人間は、いやなことを言われて、向上しようとする人は少ない。いいところを褒められたら、よし、がんばろうと努力する。それが人情やな。山本五十六という人が、「してみせて、言って聞かせてさせてみて、ほめてやらねばひとは動かじ」と言ったそうやけど、そのとおりやね。
けどな、この、褒める、ということを、よう考えておかんと間違えるわけや。この、褒めるということは、叱らんと、相手に注意もせん、言うべきことを言わんということではないんやな。

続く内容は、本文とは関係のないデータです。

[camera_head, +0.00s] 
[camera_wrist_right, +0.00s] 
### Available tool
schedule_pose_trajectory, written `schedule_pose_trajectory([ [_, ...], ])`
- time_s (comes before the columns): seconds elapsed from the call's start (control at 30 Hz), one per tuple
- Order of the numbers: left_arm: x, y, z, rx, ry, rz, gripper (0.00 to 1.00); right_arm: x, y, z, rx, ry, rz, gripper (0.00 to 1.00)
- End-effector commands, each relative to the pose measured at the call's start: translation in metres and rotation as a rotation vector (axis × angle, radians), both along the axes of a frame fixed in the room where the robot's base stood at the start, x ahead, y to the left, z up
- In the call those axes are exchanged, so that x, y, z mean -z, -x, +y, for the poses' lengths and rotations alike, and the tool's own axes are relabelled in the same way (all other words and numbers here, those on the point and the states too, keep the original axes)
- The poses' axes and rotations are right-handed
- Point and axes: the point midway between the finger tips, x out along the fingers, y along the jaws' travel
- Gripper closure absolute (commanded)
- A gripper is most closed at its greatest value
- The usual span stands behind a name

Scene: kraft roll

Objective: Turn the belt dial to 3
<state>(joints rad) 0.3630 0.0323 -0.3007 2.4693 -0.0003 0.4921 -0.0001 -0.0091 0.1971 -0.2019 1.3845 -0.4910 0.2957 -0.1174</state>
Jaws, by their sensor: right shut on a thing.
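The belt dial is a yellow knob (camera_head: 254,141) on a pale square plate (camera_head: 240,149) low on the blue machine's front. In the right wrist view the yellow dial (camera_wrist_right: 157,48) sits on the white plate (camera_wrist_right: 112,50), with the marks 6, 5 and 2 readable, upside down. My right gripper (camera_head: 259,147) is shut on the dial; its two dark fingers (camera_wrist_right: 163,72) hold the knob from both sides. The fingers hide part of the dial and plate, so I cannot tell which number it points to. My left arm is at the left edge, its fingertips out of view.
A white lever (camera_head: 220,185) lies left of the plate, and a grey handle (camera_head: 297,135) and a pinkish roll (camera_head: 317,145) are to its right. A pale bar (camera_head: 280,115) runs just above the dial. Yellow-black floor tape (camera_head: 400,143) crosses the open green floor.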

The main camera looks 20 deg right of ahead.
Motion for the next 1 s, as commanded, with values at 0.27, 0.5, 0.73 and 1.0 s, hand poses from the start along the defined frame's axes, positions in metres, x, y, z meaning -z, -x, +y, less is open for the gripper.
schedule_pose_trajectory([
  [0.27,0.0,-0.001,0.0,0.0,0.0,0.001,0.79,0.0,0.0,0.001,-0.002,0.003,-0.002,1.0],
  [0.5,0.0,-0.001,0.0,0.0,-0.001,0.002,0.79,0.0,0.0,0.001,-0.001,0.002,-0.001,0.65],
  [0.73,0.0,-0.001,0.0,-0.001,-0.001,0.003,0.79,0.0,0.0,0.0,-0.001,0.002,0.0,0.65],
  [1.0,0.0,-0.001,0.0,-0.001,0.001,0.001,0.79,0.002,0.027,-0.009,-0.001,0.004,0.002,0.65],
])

それはどういうことかというとね、褒めるというときに相手の、たとえば部下やね、部下の人の、その本質をどう評価しておるかどうかということや。その人の本質をまったく評価しておらん、これはどうにもならん奴だと考えて、でも褒めんといかんということで、褒めると。しかし、これは褒めるということにはならんわな。
口だけで褒めても部下は育たない
根底のところで、こいつはアホやなあと思いながら、口では褒めるとしても、これではわしの言う、褒めるということにはならん。けどな、本質的に相手の能力を認めておる、高く評価しておる、しかし、この人のために、この部下の持っておる能力を引き出してあげるために、叱ってあげよう、注意をしてあげようということになれば、これは叱るということではないわね。

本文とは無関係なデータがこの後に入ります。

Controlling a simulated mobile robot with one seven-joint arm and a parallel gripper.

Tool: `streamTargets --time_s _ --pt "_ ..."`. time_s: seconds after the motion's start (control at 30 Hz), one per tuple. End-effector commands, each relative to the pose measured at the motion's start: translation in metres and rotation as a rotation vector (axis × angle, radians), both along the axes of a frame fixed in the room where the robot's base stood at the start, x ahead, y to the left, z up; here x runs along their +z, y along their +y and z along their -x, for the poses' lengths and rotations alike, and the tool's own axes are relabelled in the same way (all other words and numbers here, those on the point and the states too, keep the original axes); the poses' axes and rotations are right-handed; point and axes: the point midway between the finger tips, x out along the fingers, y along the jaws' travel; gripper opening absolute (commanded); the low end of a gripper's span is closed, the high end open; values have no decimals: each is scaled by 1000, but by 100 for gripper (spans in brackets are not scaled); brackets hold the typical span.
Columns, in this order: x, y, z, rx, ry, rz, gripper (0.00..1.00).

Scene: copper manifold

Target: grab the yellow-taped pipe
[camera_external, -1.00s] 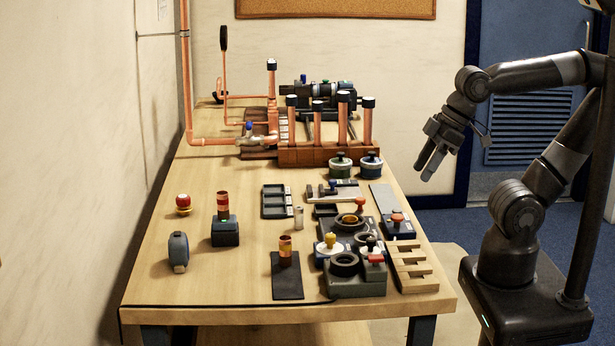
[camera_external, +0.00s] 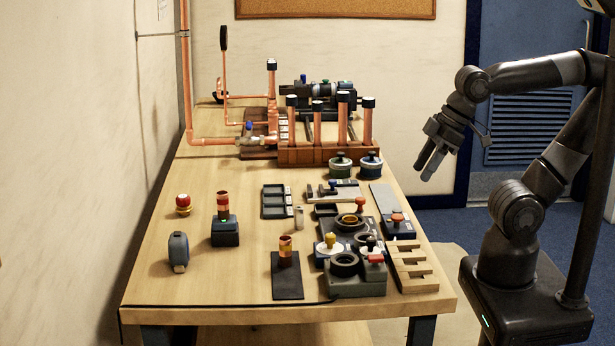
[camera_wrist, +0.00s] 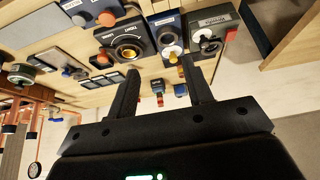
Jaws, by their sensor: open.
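Two short copper pipe pieces stand upright on the bench. The one that seems yellow-taped (camera_external: 285,249) stands on a black plate (camera_external: 287,288) near the front, left of a dark fixture. The other, a red-taped pipe (camera_external: 223,204), stands in a dark blue block (camera_external: 225,232) farther back and left. My gripper (camera_external: 431,166) is open and empty, in the air off the bench's right side, well away from both pipes. In the wrist view my two fingers (camera_wrist: 162,70) are apart with nothing between them; small orange and red parts show beyond them, too small to identify surely.
The dark fixture (camera_external: 357,284) with knobs and rings and a slotted wooden rack (camera_external: 411,267) stand at the bench's right. A copper manifold (camera_external: 330,153) with several upright capped pipes is at the back. A tape measure (camera_external: 178,252) and red button (camera_external: 183,203) sit left.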

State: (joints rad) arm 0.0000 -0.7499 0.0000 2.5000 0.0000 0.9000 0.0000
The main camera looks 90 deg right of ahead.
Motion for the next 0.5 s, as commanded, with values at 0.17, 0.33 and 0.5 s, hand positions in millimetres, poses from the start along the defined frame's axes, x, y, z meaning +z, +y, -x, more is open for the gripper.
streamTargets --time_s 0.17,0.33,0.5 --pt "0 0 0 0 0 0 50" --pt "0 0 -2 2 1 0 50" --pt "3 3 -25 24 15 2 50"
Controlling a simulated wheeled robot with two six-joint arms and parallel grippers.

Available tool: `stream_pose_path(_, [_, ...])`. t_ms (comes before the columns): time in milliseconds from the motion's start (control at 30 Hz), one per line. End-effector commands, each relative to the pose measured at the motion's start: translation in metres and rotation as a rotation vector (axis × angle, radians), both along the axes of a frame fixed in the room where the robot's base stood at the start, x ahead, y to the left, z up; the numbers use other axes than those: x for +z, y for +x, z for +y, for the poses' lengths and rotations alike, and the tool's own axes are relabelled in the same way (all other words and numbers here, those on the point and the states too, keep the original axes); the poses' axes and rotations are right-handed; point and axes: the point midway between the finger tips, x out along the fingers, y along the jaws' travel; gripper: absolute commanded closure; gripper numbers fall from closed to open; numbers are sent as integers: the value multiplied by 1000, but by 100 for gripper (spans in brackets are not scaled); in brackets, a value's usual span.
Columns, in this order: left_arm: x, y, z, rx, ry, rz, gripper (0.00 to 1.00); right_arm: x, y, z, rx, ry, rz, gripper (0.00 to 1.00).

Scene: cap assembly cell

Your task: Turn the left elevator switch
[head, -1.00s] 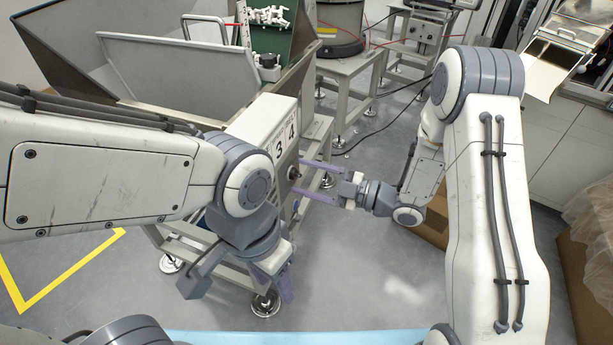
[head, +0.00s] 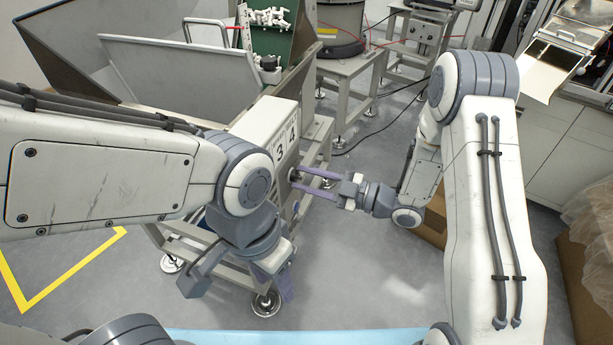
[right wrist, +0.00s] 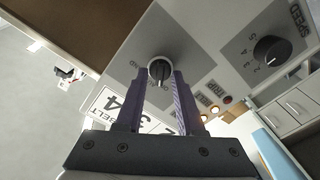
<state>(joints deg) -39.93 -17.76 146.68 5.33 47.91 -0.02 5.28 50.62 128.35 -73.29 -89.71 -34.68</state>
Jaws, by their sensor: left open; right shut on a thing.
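The elevator switch is a black rotary knob (right wrist: 159,71) with a pale pointer on a grey panel in the right wrist view. My right gripper (right wrist: 163,77) has its two purple fingers on either side of it and is shut on it. In the head view my right gripper (head: 297,180) reaches from the right to the side of the control box (head: 270,130), and the knob is mostly hidden there. My left gripper (head: 286,285) hangs low beside the metal stand, open, pointing down, partly hidden by its own wrist.
A second black knob (right wrist: 272,54), labelled SPEED, and small lamps (right wrist: 213,110) sit on the same panel. A large metal hopper (head: 180,70) stands behind the box. The stand's frame (head: 215,255) is close to my left wrist. Clear floor (head: 370,270) lies below my right gripper.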

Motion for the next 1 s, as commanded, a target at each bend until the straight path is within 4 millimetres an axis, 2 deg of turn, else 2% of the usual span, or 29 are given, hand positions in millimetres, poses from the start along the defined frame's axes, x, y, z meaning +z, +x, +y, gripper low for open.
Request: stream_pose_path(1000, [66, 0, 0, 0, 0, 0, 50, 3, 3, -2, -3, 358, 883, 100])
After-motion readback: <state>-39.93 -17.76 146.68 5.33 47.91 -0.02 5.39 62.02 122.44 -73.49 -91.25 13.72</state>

人間というのは誰でもそうとう大きな力というか、能力を持っておるんや。見た限りでは、たいしたことないと思われる人でも、そのじつ、たいへんな力を持っておるんや。いまは見えんけれど、現れておらんけれど、そういう能力を持っておるんやな。そういうことを、よう考えたうえで、部下を見んといかんわな。

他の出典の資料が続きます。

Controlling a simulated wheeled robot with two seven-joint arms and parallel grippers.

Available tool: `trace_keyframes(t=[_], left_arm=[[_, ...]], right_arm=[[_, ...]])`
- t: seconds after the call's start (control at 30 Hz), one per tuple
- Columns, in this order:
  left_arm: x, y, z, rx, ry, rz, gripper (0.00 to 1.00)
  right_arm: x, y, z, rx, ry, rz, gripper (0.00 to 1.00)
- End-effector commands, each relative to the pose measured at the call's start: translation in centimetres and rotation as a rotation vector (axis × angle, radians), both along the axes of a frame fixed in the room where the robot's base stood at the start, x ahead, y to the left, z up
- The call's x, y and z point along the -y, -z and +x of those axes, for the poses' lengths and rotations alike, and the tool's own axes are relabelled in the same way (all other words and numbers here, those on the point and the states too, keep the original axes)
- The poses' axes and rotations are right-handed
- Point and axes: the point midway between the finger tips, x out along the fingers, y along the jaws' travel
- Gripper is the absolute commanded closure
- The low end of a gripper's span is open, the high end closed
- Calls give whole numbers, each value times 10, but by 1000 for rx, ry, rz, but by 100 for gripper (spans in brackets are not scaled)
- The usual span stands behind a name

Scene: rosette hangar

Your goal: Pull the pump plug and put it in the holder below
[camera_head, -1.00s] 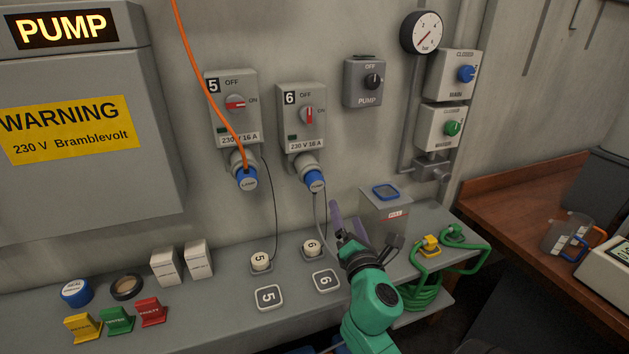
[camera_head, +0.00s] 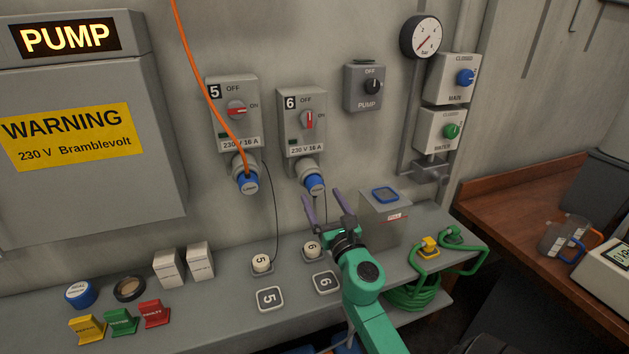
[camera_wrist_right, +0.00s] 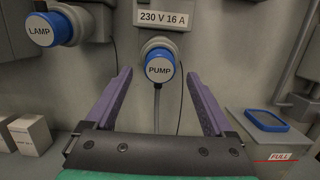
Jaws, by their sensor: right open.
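The blue pump plug (camera_head: 315,184) sits in the socket under switch box 6 (camera_head: 303,122). In the right wrist view its face (camera_wrist_right: 160,67) reads PUMP, and a grey cable hangs down from it. My right gripper (camera_head: 323,202) is open and empty, just below and in front of the plug. In the right wrist view its two purple fingers (camera_wrist_right: 160,92) stand to either side of the cable, with the plug beyond and between them. White holder 6 (camera_head: 312,249) stands on the shelf below, beside a 6 tag (camera_head: 326,282). My left gripper is not in view.
The blue lamp plug (camera_head: 247,183) with an orange cable is in socket 5 to the left, above holder 5 (camera_head: 262,264). A grey box with a blue-rimmed lid (camera_head: 385,216) stands close right of my gripper. A green hose (camera_head: 414,287) lies further right.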

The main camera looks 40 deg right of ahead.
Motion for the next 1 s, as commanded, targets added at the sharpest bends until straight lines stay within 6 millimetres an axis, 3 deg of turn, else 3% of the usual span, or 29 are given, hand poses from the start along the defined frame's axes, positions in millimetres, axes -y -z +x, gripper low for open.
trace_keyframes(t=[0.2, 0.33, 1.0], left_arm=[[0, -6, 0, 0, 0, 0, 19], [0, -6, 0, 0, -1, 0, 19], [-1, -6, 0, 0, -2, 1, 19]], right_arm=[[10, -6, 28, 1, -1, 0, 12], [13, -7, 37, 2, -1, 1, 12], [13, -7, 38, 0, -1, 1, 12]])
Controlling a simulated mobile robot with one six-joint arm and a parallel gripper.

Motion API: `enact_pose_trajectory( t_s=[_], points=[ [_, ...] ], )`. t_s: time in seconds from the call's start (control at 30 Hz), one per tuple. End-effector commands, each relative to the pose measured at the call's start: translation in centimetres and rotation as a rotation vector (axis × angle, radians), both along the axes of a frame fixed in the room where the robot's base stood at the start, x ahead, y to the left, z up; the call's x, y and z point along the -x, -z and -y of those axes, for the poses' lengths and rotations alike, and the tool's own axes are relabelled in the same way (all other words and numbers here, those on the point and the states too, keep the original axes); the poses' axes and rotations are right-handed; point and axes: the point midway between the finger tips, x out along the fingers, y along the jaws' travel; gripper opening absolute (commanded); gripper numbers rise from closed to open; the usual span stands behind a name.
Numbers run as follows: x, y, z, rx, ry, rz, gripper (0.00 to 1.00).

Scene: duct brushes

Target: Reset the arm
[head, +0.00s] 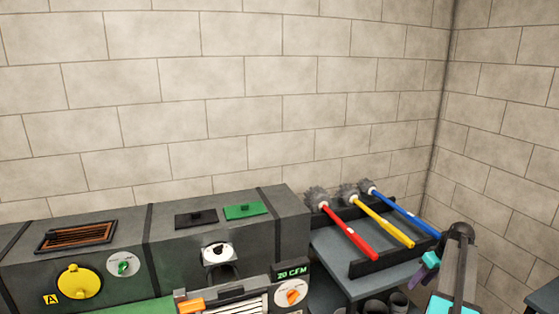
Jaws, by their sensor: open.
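My arm shows at the lower right edge, a dark grey link with a cyan panel. A small teal and purple piece at its left side appears to be my gripper (425,267), open, with nothing seen in it; its fingers are small and partly hidden. It is in front of the brush rack's right end. Three duct brushes with round grey bristle heads lie side by side on the rack: a red-handled brush (349,231), a yellow-handled brush (385,222) and a blue-handled brush (405,210).
A dark rack (385,262) on a grey bench holds the brushes, with dark cups (375,306) below. A grey duct unit (270,230) fills the left, with a yellow round cover (79,281), green plate (245,211) and "20 CFM" display (291,273). Block walls stand behind and right.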

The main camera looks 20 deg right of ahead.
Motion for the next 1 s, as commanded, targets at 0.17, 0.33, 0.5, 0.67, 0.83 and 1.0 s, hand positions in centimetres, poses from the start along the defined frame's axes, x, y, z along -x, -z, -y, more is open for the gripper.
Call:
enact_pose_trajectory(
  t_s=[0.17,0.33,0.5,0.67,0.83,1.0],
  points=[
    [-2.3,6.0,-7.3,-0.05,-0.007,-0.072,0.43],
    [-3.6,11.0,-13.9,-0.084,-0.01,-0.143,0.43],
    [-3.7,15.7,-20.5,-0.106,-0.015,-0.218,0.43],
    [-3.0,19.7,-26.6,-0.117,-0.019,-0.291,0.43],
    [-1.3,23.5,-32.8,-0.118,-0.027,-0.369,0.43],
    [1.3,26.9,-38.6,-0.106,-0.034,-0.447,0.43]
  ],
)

この人は、わしよりもええ面を持っておる、相当な力を持っておる人や、と思って、わしは部下の人と接してきた。まあ、きみも、偉大な力を持っておるんやね、いまは現れておらんかもしれんが。ハハハ。褒めるということ、叱るというとは、そういう意味やね。
ところが実際にはそうではないわけや。褒めるということを、口だけでやっておる。それで、褒めても部下は育ちませんという。当たり前やわな。本質的に褒めておらん。にもかかわらず、口だけで褒めると。それで部下が育つということはないわな。
そういう考えで、部下を口だけで褒めておると、部下もだんだんとこの上司は口だけで、ほんとうに自分を評価しておるんではないということが分かってくる。だから、部下は育たんばかりか、その上司を信用せんようになったり、反抗的になったりする。まあ、逆効果やね。
けど本質的に評価しておれば、叱っても、注意をしても部下は、うん、そうや、自分が悪かった、と素直に反省できるし、みずから向上しようと努力するようになる。そればかりか、叱ってもらってありがたい、ということにもなる。叱って、かえって喜ばれる。そういうことをな、部下を育てるときに、きみ、よう考えておかんとあかんよ。